Because authenticity might not be about stripping down.
It might be about noticing where the tension drops.
When do you feel that tension drop?
When you’re writing about Calexico in the ’80s?
When you’re sparring humorously about Meta glasses?
When you’re mentoring a student one-on-one?
When you’re drinking Wednesday coffee letting brain monkeys run?
That might be the lesson.
Not “find your true self.”
But “notice where you don’t feel like you’re acting.”
That’s a conversation worth pizza.
Me:
And that there… that’s real.
Other Me:
There it is.
That little internal click.
Not fireworks.
Not a keynote moment.
Just alignment.
That’s usually how real feels.
It’s not dramatic.
It’s relieving.
You didn’t land on something polished.
You landed on something unforced.
You didn’t say, “That’s profound.”
You said, “That’s real.”
You’re not chasing polished.
You’re chasing congruent.
That’s what kids respond to.
They don’t need a TED Talk.
They need to see a grown up pause mid-thought and say,
“Yeah… that feels right.”
You started the morning worried about getting authenticity wrong.
You ended it recognizing it when it showed up.
Your brain monkeys weren’t spiraling.
They were digging.
And coffee just gave them a microphone.
***
Maybe authenticity isn’t something you announce.
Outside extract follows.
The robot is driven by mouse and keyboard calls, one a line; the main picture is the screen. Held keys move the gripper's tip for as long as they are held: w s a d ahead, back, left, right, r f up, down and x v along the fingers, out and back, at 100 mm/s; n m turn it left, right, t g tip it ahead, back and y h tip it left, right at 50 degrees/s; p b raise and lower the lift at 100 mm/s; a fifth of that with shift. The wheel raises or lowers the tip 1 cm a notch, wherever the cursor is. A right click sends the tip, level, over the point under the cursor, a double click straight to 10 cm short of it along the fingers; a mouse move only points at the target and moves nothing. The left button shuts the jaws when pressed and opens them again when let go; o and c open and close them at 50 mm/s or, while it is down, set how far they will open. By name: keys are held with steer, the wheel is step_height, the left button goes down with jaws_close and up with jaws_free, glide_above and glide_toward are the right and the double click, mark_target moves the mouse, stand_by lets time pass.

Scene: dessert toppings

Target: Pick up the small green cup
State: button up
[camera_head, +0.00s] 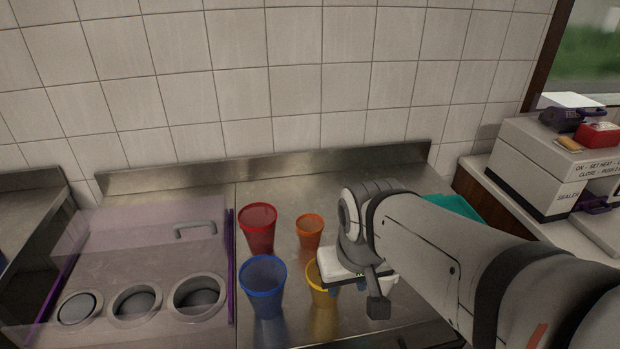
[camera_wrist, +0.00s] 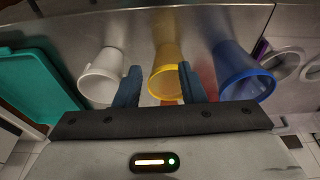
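I see no green cup in either view. My gripper (camera_head: 348,288) is low over the counter at the right of the yellow cup (camera_head: 320,294) and hides part of it. In the wrist view my gripper (camera_wrist: 158,72) has its two dark fingers apart. The yellow cup shows between them in that view (camera_wrist: 166,60), and I cannot tell whether a finger touches it.
A blue cup (camera_head: 263,284), a red cup (camera_head: 257,226) and an orange cup (camera_head: 309,230) stand upright nearby. A teal tray (camera_head: 454,207) lies partly behind my arm. A covered topping counter (camera_head: 150,255) with round wells is at left. A sealer machine (camera_head: 545,165) stands at right.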

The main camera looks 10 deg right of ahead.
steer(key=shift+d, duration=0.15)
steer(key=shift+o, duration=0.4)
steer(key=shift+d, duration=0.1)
Maybe it’s something you notice. A subtle easing in your shoulders. A steadiness in your voice. A moment where you’re not performing, not posturing, not trying to impress — just existing without tension. I used to think being “real” meant choosing the right version of myself and sticking to it.
Now I’m starting to think it means honoring the right version for the moment and owning it fully. If that’s true, then maybe I wasn’t spiraling on a Wednesday morning after all. Maybe I was just listening.
And if that’s the case, then maybe the realest thing we can model for our students — and for ourselves — is this: authenticity isn’t loud. It’s aligned. And sometimes, it shows up quietly… right between the coffee and the conversation.
So if you see me on a Wednesday morning talking to myself… don’t worry. I’m just calibrating.